Merci d'avoir signalé!
Cette image sera automatiquement bloquée après qu'elle soit signalée par plusieurs personnes.



Essaouira, la mariée de l'Atlantique aux mille et une saveurs
Publié dans Maroc Diplomatique le 08 - 03 - 2021

Anciennement appelée «Amogdul» (la bien gardée) ou encore «Mugadur» – tout proche de «Mugadir» qui signifie en berbère «la remparée», ou «celle au rempart», d'où l'origine du nom de Mogador-, Essaouira (la bien dessinée) trône sur la côte atlantique, dans un bel écrin de nature. La «ville du vent» émerveille non seulement par sa beauté naturelle et brute à la fois, ses forêts, ses dunes, ses lacs, son océan et sa côte sauvage mais aussi par sa culture et ses arts bercés par un climat doux, toute l'année.
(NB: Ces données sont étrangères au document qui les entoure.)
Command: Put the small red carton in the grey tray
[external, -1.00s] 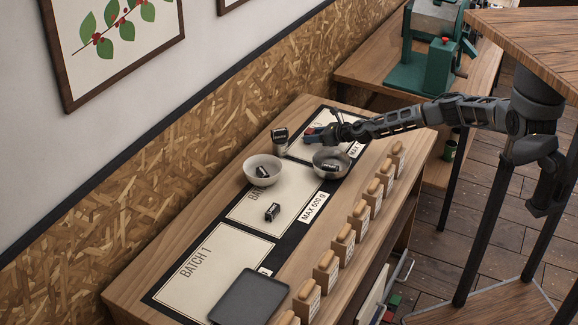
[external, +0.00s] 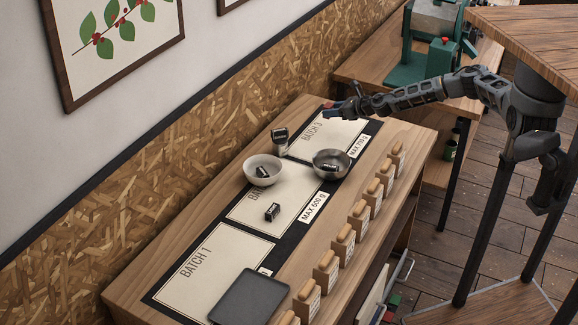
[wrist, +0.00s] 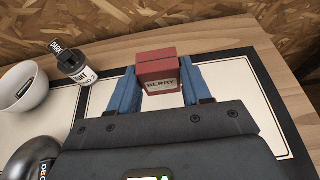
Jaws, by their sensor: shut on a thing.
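My gripper (wrist: 159,88) is shut on the small red carton (wrist: 157,70), whose front label reads "BERRY". The blue fingers press on its left and right sides in the wrist view. In the external view my gripper (external: 333,110) is at the far end of the bench, around the back edge of the BATCH 3 card; the carton is too small to make out clearly there. The grey tray (external: 248,298) lies flat and empty at the near end of the bench, far from my gripper.
A canister (external: 280,148) stands beside the white bowl. A black carton (external: 272,212) lies on the BATCH 2 card. Wooden-topped jars line the right edge.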

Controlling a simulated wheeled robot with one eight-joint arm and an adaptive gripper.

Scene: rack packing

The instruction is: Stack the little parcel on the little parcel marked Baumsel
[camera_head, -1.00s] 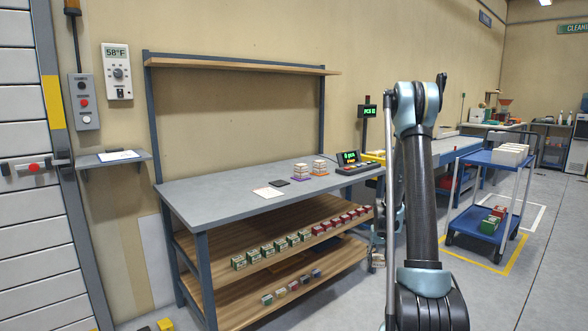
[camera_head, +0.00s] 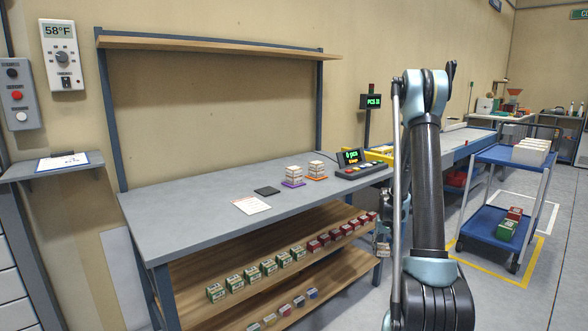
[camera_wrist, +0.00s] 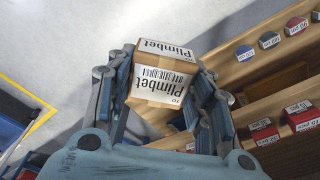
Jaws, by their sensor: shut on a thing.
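My gripper (camera_wrist: 161,68) is shut on a small brown parcel (camera_wrist: 160,87) with white labels reading Plimbet, seen in the wrist view with a finger on each side. On the grey workbench (camera_head: 200,205), one stack of small white-and-brown parcels (camera_head: 294,173) sits on a purple mat (camera_head: 293,185). Another stack of similar parcels (camera_head: 316,167) sits on an orange mat (camera_head: 317,178). Their labels are too small to read, so I cannot tell which parcel is marked Baumsel. In the head view my arm stands right of the bench, with the gripper low beside its right end.
Green boxes (camera_head: 252,274) and red boxes (camera_head: 335,234) line the bench's middle shelf; small boxes (camera_head: 284,309) stand on the lower one. A black pad (camera_head: 266,191), a paper sheet (camera_head: 251,205) and a counter console (camera_head: 358,168) lie on top. A blue cart (camera_head: 485,222) stands right.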

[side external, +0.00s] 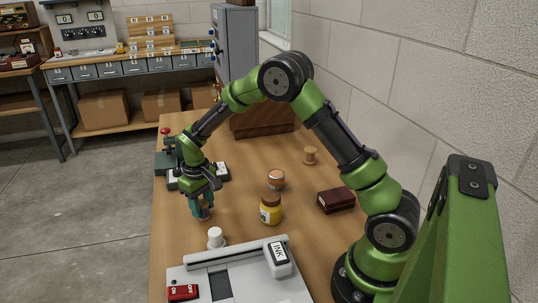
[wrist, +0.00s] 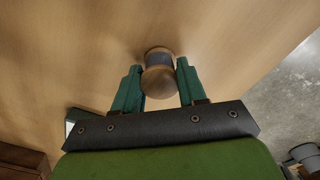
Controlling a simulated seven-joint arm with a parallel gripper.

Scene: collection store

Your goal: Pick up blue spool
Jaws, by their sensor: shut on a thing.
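The blue spool (wrist: 158,58) has wooden ends and a dark grey-blue winding, and is between my fingers in the wrist view. My gripper (wrist: 159,66) is shut on it, with one teal finger on each side. In the side external view my gripper (side external: 203,212) points down at the left part of the table, and its fingers mostly hide the spool. I cannot tell whether the spool touches the table.
On the wooden table (side external: 240,160) a white spool (side external: 216,238), a yellow jar (side external: 270,211), a round tin (side external: 276,180), a tan spool (side external: 311,155) and a dark brown box (side external: 336,200) stand nearby. A grey device (side external: 215,257) with an ink bottle (side external: 279,258) is in front.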

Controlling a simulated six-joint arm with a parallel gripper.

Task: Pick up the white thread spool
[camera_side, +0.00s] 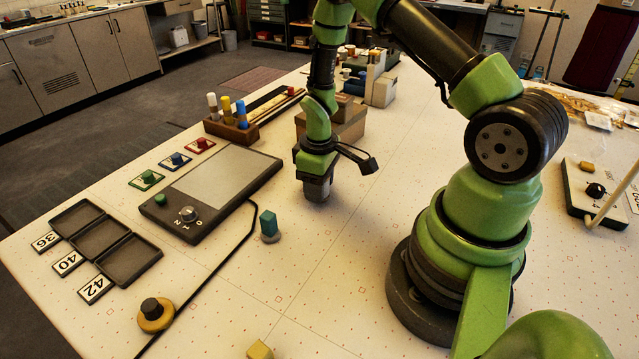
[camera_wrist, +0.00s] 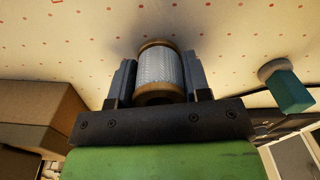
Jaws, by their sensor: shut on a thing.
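The white thread spool (camera_wrist: 160,68), ribbed white with tan rims, sits between the two dark jaws of my gripper (camera_wrist: 161,76) in the wrist view. The jaws are shut on its sides. In the side view my gripper (camera_side: 317,190) points down low over the table, just in front of the cardboard box. The spool is mostly hidden by the jaws there. I cannot tell whether the spool touches the table.
A cardboard box (camera_side: 338,126) stands just behind my gripper. A teal block on a round base (camera_side: 269,226) stands to the front left. A dark panel with a knob (camera_side: 214,190), black trays (camera_side: 104,243) and a marker rack (camera_side: 231,127) lie left.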

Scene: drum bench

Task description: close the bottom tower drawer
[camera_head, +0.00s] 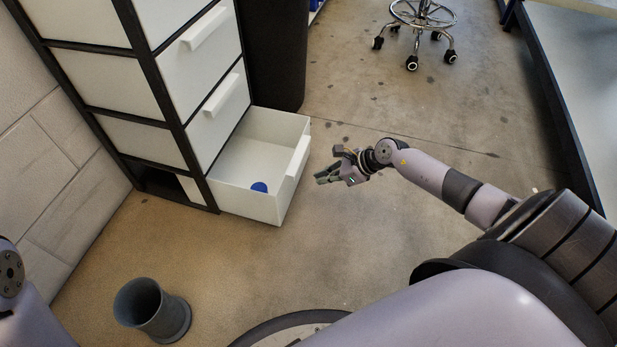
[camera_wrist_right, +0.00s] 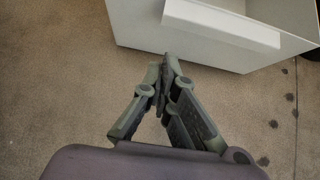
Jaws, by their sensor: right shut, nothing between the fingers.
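The bottom tower drawer (camera_head: 245,203) is pulled out of the drawer tower (camera_head: 172,103) near the floor. It is white inside and out, with a long handle (camera_head: 298,163) on its front. A small blue round thing (camera_head: 259,187) lies inside it. The drawer front also shows at the top of the right wrist view (camera_wrist_right: 180,42), with its handle (camera_wrist_right: 220,22). My right gripper (camera_head: 320,178) is shut and empty, to the right of the drawer front and apart from it. Its fingertips meet in the right wrist view (camera_wrist_right: 167,58). My left gripper is out of view.
A grey flared container (camera_head: 155,308) stands on the floor at the lower left. A black bin-like column (camera_head: 277,55) stands behind the drawer. A wheeled stool (camera_head: 420,18) is at the back.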

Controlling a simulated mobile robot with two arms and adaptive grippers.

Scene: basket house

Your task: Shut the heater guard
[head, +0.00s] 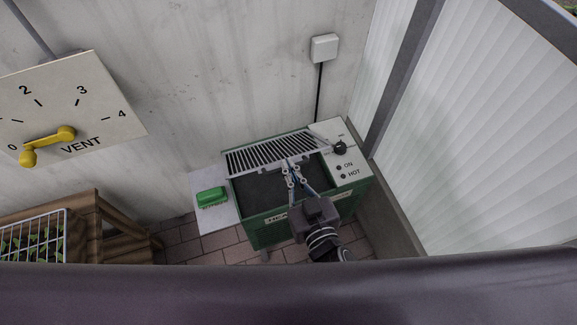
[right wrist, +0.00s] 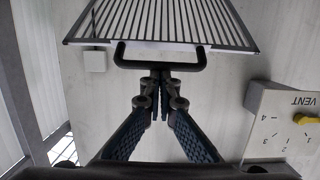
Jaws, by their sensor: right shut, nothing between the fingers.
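The heater guard (head: 268,154) is a pale slatted grille on top of the green heater (head: 262,233). It stands raised at the back, leaving the dark top (head: 265,190) in front of it uncovered. In the right wrist view the guard (right wrist: 160,22) fills the upper part, with a dark U-shaped handle (right wrist: 160,63) on its near edge. My right gripper (head: 289,168) is over the heater, by the guard's near edge. Its fingertips (right wrist: 160,76) are shut and empty, right at the handle; I cannot tell whether they touch it. My left gripper is not in view.
A panel with a black knob (head: 340,148) is at the heater's right. A green brush-like block (head: 212,197) lies on a pale shelf (head: 218,221) at its left. A VENT dial with a yellow lever (head: 48,145) is on the left. A glazed wall stands at the right.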

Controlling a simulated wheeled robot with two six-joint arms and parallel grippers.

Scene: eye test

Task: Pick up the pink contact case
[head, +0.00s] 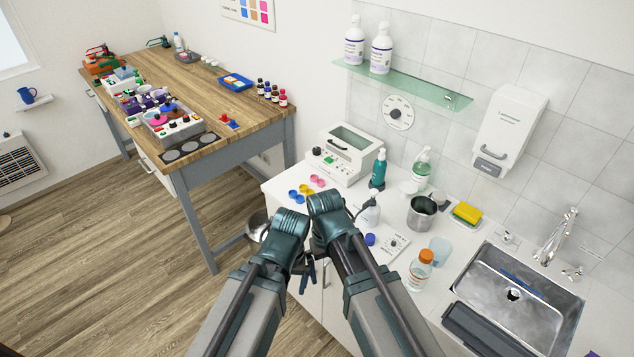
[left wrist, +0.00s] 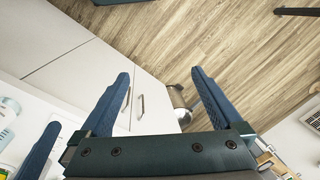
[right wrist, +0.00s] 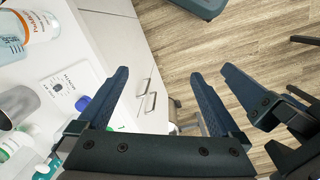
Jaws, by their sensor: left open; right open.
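The pink contact case (head: 317,180) is a small pair of round pink lids on the white counter (head: 278,184) in the head view, in front of the white box with a window. A yellow case (head: 305,188) and a blue case (head: 293,194) lie beside it. Neither wrist view shows the pink case. My right gripper (head: 310,273) hangs low by the counter's front, apart from the case; its fingers are open and empty in the right wrist view (right wrist: 160,75). My left gripper is open and empty in the left wrist view (left wrist: 161,74); in the head view the arms mostly hide it.
A white windowed box (head: 346,152), teal pump bottle (head: 378,169) and metal beaker (head: 421,211) stand on the counter. An orange-capped bottle (head: 420,270) and the sink (head: 513,293) are nearer right. A wooden workbench (head: 215,105) stands at the back left, with open floor before it.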

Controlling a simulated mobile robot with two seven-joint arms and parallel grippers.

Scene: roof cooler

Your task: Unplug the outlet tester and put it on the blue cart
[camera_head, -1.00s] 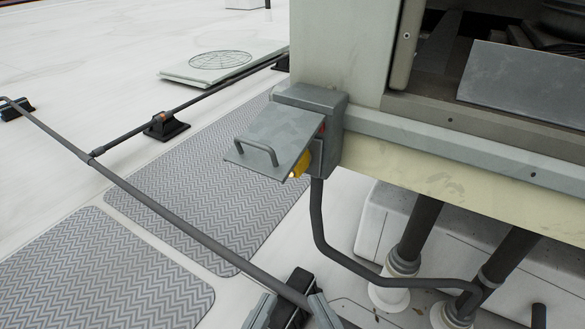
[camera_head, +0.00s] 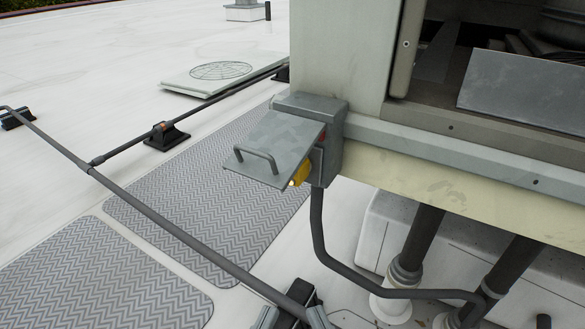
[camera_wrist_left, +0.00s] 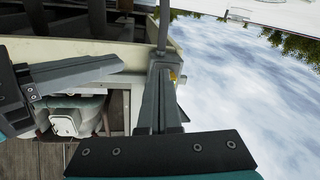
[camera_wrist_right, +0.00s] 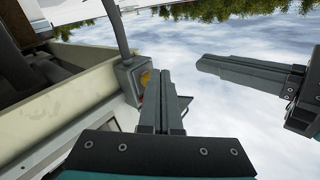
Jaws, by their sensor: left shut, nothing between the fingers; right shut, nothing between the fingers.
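The yellow outlet tester (camera_head: 301,174) sits in the grey outlet box (camera_head: 328,150) on the corner of the cooler. A raised grey cover with a handle (camera_head: 275,147) hides its upper part. The tester's yellow also shows beyond the fingers in the right wrist view (camera_wrist_right: 145,77). The left wrist view shows my left fingers (camera_wrist_left: 160,97) closed and empty. The right fingers (camera_wrist_right: 164,97) are closed and empty too. No blue cart is in view.
A grey conduit (camera_head: 318,225) runs down from the box. A long dark pipe (camera_head: 185,229) on black supports crosses the roof at left, above grey walkway mats (camera_head: 190,185). The cooler's open side (camera_head: 500,30) is at right. The air in front of the box is clear.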

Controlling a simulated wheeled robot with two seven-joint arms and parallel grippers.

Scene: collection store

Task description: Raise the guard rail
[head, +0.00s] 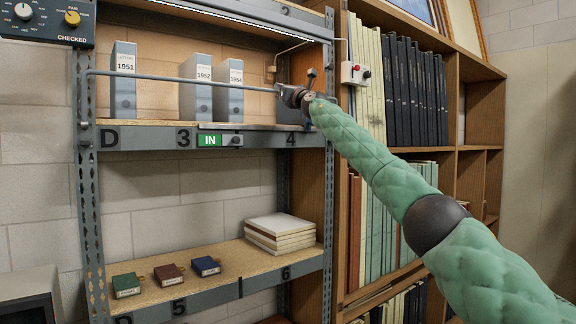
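The guard rail (180,79) is a thin grey metal bar. It runs across the front of the upper shelf, in front of the box files, from the left post to near the right post. My right gripper (280,91) is at the rail's right end, with its fingertips at or against the bar. The view is too small to tell whether its fingers are closed around it. My left gripper is not in view.
Grey box files (198,88) stand behind the rail on the upper shelf (150,136). A green IN tag (209,140) is on that shelf's edge. Small books and stacked white books (280,232) lie below. A wooden bookcase (478,130) stands close on the right.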

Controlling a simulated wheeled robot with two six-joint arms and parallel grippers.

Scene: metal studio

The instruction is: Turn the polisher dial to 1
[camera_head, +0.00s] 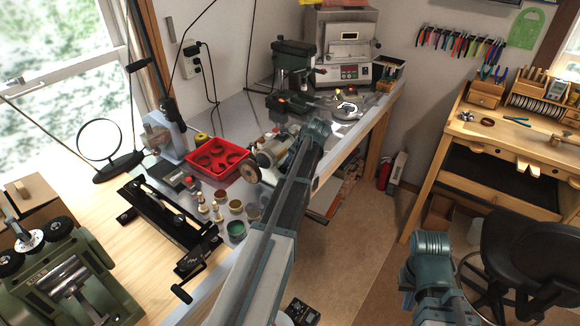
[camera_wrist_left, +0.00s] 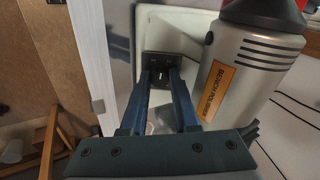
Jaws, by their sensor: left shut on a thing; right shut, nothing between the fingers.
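The bench polisher stands on the bench in the head view (camera_head: 272,150), a pale grey motor body with a tan buffing wheel (camera_head: 250,171). In the left wrist view its body (camera_wrist_left: 240,75) carries an orange label. A dark dial plate (camera_wrist_left: 158,59) sits on its pale base. My left gripper (camera_wrist_left: 163,76) has its blue fingers closed on the polisher dial at that plate; the fingers mostly hide the dial, and its setting is not readable. The head view hides these fingertips behind the arm. My right gripper (camera_head: 408,287) is low at right, shut and empty, away from the bench.
A red tray (camera_head: 218,172) and several small jars (camera_head: 236,206) stand left of the polisher. A drill press (camera_head: 292,75) and a kiln (camera_head: 341,45) stand behind it. A black chair (camera_head: 530,250) stands near my right arm. The floor between the benches is open.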

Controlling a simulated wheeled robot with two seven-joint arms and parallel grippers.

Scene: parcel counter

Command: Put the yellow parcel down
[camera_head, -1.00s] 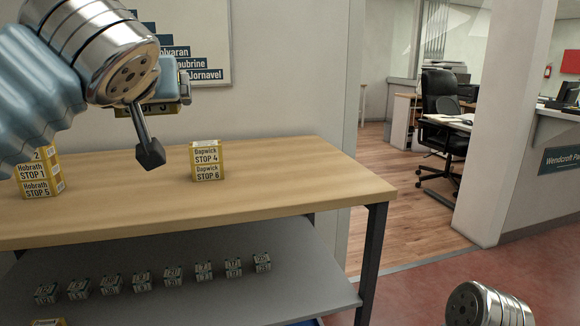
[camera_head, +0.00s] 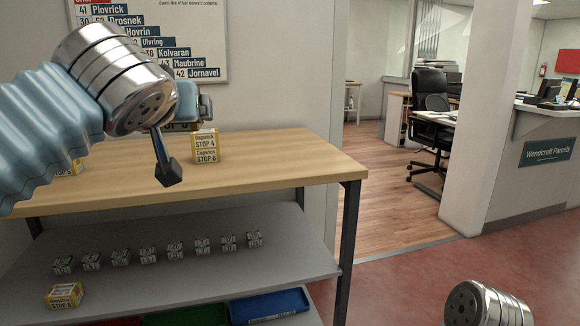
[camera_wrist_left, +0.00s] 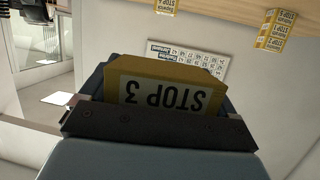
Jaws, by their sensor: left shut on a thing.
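In the head view the gripper and arm hide most of this parcel. In the left wrist view the parcel (camera_wrist_left: 205,70) shows a pale label reading STOP 3, upside down, between the dark jaws. The wooden table top (camera_head: 270,160) appears behind and below the gripper. My right gripper is out of view.
Yellow parcels (camera_head: 205,146) stand on the table near the back; another (camera_head: 75,168) is partly hidden by my arm. A yellow parcel (camera_head: 65,296) lies on the grey lower shelf (camera_head: 210,265). Blue (camera_head: 268,306) and green (camera_head: 185,316) trays sit below. The table's right part is clear.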

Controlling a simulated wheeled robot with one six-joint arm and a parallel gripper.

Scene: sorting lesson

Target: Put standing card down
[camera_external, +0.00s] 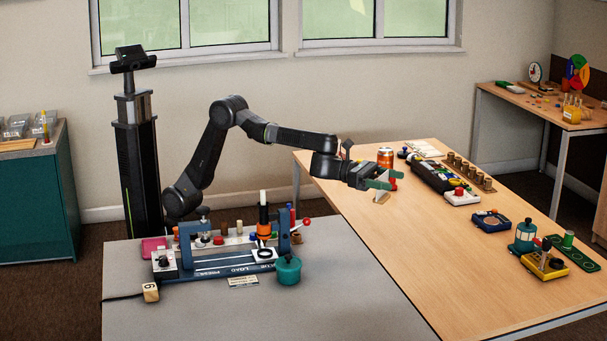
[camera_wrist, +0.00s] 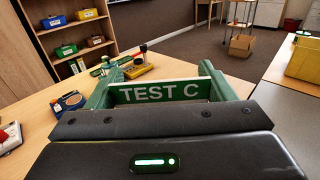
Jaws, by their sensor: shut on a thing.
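My gripper (camera_external: 384,180) reaches out over the wooden table and is shut on a card between its green fingers. The card is green with white "TEST C" lettering in the wrist view (camera_wrist: 160,92), where the fingers grip its two ends. The card is upright. I cannot tell whether its lower edge touches the wooden table (camera_external: 385,250).
An orange can (camera_external: 385,157) and a black case (camera_external: 430,176) stand beyond my gripper. A blue device (camera_external: 491,222), a teal lantern (camera_external: 525,235) and a yellow block (camera_external: 544,264) stand to the right. The table's near middle is clear. A grey bench with a blue press (camera_external: 215,268) stands left.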

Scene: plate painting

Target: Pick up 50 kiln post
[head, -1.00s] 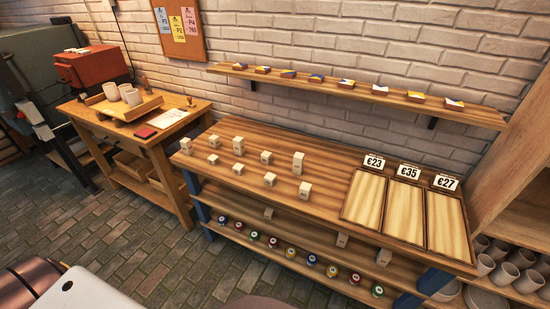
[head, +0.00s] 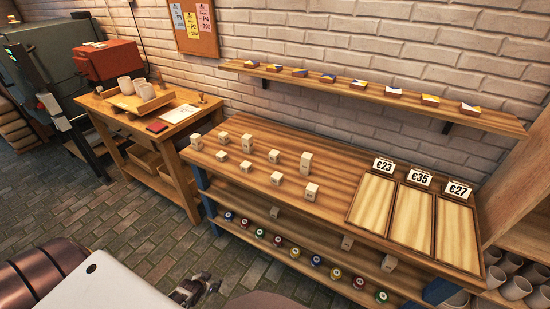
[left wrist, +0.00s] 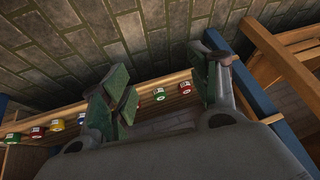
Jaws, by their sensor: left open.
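Several small cream kiln posts stand upright on the wooden table, among them a short one (head: 247,143), a taller one (head: 306,162) and one at the front (head: 311,191). Their markings are too small to read, so I cannot tell which is the 50. More pale blocks, such as this one (head: 347,242), sit on the shelf below. My left gripper (head: 195,288) is low in front of the table, apart from the posts. In the left wrist view its fingers (left wrist: 165,92) are spread and empty. My right gripper is not in view.
Lidded paint jars (head: 277,241) line the lower shelf; some show in the left wrist view (left wrist: 158,95). Three price-tagged trays (head: 412,215) lie at the table's right end. A wall shelf (head: 350,91) hangs above. A side table (head: 185,122) stands left.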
Bâtie sur une presqu'île rocheuse, en face s'érigent les Iles de Mogador protégeant la baie et le sable fin de la splendide plage contre les vagues fortes de l'Atlantique et abritant les faucons d'Eléonore, les goélands et les mouettes qui animent le ciel bleu de cette magnifique réserve naturelle. Au loin, les adeptes du surf, windsurf et kitesurf ne se lassent pas de la qualité du vent qui embrasse les lieux au cachet si particulier. Du cœur du cocon fait de murailles qui cernent la cité d'Alizé tel un joyau, la ville, où le bleu et le blanc règnent en maîtres, invite à un voyage envoûtant, hors du temps et de l'espace, entre ses remparts séculaires, ouvrages d'art et de défense. Au détour de chacune des ruelles parsemées de maisons consulaires, le visiteur a rendez-vous avec l'Histoire, un élément du patrimoine ou encore une galerie vouée à l'œuvre d'artistes qui sortent de l'ordinaire.
Histoire d'une forteresse
Dans le but de s'ouvrir sur l'Europe et sur le monde afin de développer le commerce international, Mohammed Ben Abdellah alors califat de la vice-royauté de Marrakech, propose à une compagnie danoise de s'installer dans l'îlot de Mogador, en 1751. Et c'est en 1757 alors qu'il devient Sultan, après la mort de son père, qu'il fait de Marrakech sa capitale et décide de fonder Essaouira pour disposer d'un port accessible, à longueur d'année. La médina fortifiée, telle qu'elle existe aujourd'hui, est l'œuvre de Théodore Cornut, un spécialiste français qui avait été employé par Louis XV pour la construction des fortifications du Roussillon. Son inspiration est puisée dans la forteresse de Saint-Malo et fait réaliser son plan par des prisonniers français, pris lors de la défaite de Larache. La ville est alors organisée en damier et l'enceinte qui étreint la cité rappelle le style Vauban dont il était le disciple. D'ailleurs, le plan original du port et de la Kasbah est conservé à la bibliothèque nationale de France à Paris. Force est de rappeler que la médina d'Essaouira est donc la seule médina du Maroc construite sur plan. Aussi la fameuse Scala est-elle bâtie avec des fortifications installées dans la baie, en plus des batteries de canons à feux croisés, selon les normes de l'architecture militaire européenne de l'époque tout en respectant, toutefois, les principes de l'architecture et de l'urbanisme arabo-musulmans. Depuis, reliant le Maroc et l'Afrique subsaharienne à l'Europe et au reste du monde, elle a été le premier port incontestable de commerce international, des siècles durant. Et c'est d'ailleurs par Mogador, ou le port de Tombouctou, que le thé est introduit au Maroc au XVIIIe siècle. De facto, durant le règne du Sultan, Mogador prend son essor et connaît son âge de gloire en devenant la capitale diplomatique du pays, entre la fin du XVIIIe siècle et la première moitié du XIXe siècle. Et comme les belles choses ne durent pas, la ville commence à se détériorer, considérablement, entre la fin du XIXe siècle et le début du XXe. En 1799, assaillie par une violente épidémie de peste qui emporte environ 4.500 personnes, la ville voit partir ses chrétiens. Par la suite, il y a eu le bombardement dont elle fait l'objet, en 1844, avant qu'elle ne se dégrade encore plus, sous le protectorat français.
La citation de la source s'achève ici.